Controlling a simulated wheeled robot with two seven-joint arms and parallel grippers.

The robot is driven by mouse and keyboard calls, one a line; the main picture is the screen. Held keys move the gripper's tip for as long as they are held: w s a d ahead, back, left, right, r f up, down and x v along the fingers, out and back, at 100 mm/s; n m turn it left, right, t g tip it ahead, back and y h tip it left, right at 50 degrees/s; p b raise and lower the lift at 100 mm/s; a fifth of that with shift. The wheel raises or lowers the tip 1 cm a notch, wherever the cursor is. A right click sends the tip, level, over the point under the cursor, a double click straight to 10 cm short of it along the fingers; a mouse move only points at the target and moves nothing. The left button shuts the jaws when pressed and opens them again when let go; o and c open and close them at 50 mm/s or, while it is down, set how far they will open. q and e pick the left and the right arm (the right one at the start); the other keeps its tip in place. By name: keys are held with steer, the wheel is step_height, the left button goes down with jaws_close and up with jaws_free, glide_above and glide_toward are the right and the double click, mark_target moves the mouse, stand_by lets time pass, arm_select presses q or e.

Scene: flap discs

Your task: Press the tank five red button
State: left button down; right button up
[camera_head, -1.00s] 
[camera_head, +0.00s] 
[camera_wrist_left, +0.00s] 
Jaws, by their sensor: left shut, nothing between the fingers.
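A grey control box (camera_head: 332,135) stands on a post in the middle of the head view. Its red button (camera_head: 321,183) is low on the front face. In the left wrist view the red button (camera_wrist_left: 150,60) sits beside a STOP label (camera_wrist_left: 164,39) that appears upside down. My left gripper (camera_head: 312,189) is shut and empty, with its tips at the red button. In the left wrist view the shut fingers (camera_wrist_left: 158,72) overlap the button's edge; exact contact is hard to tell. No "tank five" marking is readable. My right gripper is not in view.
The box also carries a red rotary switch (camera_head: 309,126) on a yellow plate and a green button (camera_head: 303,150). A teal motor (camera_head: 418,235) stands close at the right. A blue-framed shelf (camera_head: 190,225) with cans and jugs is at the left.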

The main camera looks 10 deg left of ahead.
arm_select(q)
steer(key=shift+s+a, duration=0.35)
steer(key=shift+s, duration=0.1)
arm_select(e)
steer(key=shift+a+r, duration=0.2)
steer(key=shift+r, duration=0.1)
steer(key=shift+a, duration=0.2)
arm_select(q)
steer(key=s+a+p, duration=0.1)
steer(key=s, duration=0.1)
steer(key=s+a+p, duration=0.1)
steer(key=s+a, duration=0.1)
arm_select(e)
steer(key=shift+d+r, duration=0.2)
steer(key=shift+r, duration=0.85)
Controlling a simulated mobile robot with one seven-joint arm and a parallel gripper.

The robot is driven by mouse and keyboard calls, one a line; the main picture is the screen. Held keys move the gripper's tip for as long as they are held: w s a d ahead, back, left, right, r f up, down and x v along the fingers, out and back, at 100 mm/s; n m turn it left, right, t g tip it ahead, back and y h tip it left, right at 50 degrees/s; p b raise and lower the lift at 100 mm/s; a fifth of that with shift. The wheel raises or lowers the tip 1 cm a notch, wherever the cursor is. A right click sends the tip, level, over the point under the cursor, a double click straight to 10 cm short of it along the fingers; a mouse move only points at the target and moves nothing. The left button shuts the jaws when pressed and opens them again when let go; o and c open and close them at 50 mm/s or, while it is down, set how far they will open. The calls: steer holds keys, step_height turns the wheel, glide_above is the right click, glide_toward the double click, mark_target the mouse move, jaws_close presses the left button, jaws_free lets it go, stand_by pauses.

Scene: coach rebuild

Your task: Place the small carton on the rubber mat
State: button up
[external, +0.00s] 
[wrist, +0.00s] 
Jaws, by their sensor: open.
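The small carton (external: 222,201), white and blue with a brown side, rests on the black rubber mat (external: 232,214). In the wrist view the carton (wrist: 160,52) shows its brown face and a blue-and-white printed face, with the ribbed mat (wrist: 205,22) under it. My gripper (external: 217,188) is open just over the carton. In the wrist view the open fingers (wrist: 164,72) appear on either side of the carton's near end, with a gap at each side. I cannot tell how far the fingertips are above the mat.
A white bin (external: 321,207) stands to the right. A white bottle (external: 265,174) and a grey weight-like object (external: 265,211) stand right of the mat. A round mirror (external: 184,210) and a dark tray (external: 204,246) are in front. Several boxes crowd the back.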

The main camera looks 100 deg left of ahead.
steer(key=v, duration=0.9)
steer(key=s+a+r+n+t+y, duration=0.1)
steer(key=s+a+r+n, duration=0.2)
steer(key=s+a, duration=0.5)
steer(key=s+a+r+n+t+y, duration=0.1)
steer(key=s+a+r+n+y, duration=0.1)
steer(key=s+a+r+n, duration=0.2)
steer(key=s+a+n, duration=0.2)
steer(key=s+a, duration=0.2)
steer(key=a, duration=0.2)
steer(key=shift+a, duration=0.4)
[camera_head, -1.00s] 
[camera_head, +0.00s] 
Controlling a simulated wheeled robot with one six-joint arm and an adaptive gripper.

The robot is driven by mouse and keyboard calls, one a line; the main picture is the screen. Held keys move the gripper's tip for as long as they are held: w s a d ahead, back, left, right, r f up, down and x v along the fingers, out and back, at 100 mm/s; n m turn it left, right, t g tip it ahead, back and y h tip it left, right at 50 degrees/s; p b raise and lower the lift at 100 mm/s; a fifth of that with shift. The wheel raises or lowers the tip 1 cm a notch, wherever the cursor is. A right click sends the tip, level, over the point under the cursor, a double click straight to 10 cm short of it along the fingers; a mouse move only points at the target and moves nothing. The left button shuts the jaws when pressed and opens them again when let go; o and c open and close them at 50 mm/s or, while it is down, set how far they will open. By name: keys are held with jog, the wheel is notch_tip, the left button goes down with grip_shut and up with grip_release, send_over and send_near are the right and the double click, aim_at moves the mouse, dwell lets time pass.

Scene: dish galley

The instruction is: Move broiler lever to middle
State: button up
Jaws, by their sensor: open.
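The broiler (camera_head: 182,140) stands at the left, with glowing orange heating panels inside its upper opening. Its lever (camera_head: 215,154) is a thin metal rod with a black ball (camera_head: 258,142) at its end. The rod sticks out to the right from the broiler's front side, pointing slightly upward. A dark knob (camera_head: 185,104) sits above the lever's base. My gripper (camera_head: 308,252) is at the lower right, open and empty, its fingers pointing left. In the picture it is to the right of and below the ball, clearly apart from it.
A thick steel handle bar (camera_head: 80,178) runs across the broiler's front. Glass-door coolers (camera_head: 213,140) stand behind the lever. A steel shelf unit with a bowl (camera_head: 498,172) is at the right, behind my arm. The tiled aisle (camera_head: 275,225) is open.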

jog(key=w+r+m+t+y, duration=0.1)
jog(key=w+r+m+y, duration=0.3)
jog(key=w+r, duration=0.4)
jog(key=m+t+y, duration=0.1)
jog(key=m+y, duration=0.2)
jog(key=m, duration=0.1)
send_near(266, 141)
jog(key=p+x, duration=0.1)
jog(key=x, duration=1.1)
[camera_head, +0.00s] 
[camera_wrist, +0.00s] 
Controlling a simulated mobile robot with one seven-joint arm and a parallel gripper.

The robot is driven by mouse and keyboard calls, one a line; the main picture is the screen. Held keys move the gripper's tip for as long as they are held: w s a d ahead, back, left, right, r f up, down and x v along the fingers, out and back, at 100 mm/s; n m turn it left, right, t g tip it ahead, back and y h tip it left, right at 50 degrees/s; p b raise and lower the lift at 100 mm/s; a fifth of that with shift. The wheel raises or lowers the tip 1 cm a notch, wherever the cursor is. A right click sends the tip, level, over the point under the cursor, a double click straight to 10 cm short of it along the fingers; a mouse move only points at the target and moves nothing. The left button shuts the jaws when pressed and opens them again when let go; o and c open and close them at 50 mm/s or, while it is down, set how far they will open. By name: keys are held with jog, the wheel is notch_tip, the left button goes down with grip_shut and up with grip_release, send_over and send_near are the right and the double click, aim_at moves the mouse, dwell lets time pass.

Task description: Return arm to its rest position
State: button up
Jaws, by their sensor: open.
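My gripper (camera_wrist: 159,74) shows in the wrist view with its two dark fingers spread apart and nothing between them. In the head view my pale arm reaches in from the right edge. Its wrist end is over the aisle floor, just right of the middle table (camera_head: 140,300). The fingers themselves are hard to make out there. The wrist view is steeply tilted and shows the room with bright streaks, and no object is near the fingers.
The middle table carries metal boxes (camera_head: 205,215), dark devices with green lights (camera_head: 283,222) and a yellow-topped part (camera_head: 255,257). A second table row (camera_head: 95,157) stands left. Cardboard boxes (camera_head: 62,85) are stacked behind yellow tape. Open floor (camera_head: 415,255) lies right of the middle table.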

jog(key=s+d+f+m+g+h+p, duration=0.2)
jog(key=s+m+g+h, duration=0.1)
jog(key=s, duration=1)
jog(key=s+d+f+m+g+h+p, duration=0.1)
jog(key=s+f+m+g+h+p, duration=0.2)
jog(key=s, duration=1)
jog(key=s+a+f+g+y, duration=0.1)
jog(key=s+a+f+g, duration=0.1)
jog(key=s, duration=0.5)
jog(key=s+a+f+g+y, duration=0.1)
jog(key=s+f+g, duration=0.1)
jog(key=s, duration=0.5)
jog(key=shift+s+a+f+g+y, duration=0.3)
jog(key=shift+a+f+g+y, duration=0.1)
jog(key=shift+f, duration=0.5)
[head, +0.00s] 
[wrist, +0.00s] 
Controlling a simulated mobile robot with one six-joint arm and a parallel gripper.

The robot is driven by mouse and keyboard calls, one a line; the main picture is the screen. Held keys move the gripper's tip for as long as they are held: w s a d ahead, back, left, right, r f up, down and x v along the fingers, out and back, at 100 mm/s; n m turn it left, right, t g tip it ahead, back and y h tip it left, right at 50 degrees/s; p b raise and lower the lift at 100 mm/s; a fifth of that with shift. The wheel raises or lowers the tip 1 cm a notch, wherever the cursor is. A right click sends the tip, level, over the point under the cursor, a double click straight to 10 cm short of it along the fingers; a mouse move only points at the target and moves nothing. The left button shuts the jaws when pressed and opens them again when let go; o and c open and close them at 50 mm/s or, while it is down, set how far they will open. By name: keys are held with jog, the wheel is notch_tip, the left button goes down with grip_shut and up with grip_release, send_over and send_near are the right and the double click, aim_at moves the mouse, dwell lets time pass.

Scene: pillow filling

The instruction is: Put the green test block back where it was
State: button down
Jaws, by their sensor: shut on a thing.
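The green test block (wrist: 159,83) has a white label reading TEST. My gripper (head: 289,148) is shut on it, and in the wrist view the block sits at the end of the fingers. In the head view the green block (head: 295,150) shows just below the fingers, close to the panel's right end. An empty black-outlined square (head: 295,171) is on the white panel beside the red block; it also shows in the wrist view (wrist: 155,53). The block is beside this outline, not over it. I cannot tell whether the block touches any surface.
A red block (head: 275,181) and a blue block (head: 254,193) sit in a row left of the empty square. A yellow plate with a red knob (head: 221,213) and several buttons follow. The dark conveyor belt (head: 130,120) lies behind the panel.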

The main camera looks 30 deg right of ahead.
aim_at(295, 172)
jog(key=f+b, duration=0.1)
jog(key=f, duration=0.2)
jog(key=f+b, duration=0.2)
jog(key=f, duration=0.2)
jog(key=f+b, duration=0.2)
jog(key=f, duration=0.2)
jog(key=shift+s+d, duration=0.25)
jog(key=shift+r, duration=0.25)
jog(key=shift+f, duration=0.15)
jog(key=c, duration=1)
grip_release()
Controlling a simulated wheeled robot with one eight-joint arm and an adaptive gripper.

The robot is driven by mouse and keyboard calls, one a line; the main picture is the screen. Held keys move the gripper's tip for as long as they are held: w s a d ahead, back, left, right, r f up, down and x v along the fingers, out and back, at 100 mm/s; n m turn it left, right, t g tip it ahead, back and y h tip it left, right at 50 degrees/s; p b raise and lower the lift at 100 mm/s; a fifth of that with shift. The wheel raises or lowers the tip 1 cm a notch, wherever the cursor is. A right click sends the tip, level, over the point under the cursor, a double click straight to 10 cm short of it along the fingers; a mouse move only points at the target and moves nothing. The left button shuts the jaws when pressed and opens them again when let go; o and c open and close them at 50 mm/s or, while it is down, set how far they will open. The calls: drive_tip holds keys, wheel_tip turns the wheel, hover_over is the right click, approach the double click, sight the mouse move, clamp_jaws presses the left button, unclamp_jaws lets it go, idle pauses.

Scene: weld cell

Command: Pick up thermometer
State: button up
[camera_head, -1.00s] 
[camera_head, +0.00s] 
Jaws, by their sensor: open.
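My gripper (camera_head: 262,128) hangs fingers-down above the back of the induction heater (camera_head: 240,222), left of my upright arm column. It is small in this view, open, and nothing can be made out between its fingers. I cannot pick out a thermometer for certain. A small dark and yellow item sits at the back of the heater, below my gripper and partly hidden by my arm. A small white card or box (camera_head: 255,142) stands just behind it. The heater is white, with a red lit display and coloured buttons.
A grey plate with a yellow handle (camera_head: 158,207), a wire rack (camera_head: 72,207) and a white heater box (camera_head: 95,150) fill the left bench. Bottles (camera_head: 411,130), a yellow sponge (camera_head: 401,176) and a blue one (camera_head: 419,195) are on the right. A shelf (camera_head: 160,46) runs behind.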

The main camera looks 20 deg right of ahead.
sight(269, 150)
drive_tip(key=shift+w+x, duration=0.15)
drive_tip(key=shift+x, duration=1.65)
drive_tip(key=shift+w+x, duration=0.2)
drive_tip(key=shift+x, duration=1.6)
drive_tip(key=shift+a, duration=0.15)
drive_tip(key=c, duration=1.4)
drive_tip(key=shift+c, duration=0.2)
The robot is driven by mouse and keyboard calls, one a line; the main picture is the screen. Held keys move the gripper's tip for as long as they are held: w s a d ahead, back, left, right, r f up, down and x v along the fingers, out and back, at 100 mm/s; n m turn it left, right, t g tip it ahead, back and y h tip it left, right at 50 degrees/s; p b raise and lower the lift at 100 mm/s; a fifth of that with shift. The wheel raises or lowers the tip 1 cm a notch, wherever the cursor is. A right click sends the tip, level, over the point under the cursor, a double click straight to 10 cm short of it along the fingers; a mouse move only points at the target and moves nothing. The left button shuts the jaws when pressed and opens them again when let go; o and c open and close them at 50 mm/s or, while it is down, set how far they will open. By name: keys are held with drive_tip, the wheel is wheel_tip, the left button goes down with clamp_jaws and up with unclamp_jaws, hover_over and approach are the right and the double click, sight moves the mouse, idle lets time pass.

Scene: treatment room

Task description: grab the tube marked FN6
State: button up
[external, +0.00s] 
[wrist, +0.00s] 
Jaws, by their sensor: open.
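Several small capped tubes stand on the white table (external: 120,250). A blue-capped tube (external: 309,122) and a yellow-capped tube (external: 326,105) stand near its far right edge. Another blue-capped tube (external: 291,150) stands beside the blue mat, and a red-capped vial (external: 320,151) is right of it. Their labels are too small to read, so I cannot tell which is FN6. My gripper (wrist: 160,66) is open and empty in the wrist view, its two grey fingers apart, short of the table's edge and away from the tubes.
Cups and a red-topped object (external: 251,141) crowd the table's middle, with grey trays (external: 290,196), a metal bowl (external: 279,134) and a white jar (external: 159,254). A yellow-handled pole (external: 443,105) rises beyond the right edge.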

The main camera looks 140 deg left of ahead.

Directive: Pick out and copy the lines of the entries that hold the string "instruction".

Reply:
The instruction is: Move broiler lever to middle
The instruction is: Put the green test block back where it was

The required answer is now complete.